Stournaras also played down German reactions ahead of federal elections in the autumn to the possibility of a further write-down of Greek debt, saying that “the German election is not our concern either.”
“There’s no Plan B,” Greece’s finance chief said. “Everything has been agreed in the Eurogroup. All the necessary ingredients are there, we have a very good working relationship with the Troika … I do not envisage any problems at the moment… If and when Greece produces a primary surplus, the Eurogroup will take appropriate means to reduce the debt even further if this is needed.” Critics said he’s spinning the dilemma.
Asked how Greece’s coalition government would withstand the need for further austerity measures “if the numbers don’t add up,” Stournaras said that the “government has a comfortable majority.”

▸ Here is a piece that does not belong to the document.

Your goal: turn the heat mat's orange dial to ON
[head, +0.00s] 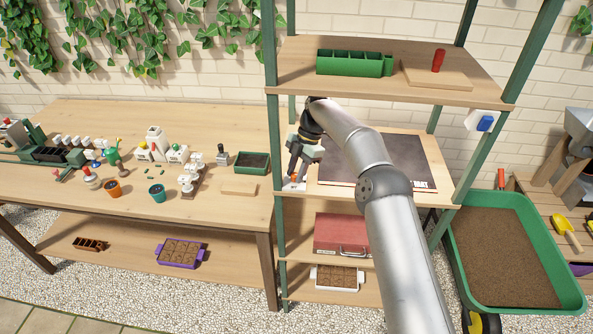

Prime Minister Antonis Samaras, the New Democracy Conservative leader, is ruling with the PASOK Socialists but together they have only a five-vote majority in the 300-member Parliament and Stournaras said recently he’s worried some government MP’s might break away if they are asked to deliver more punishing measures on an angry electorate.
He added, however, that “further austerity is not the solution to the problem. The problem is to combine further fiscal adjustment with growth.” He didn’t say how that would happen, however.
“We are trying to improve the tax collection mechanisms and to complete the remaining structural reforms. In terms of fiscal adjustment we have covered two-thirds of the distance,” Stournaras said. “The main concern is to implement what needs to be done… to continue on the road we have designed,” he added, although the Troika said Greece has failed to go after tax cheats despite three years of pressure.
Stournaras was also upbeat about Greece’s privatization program, saying that the the targets for 2013 and 2014 “will be met,” though conceding a delay in the sale of the public gas company DEPA, which didn’t get a single bidder and with the Troika reducing the goal for revenues to be raised through selling or leasing state enterprises and properties by more than a half.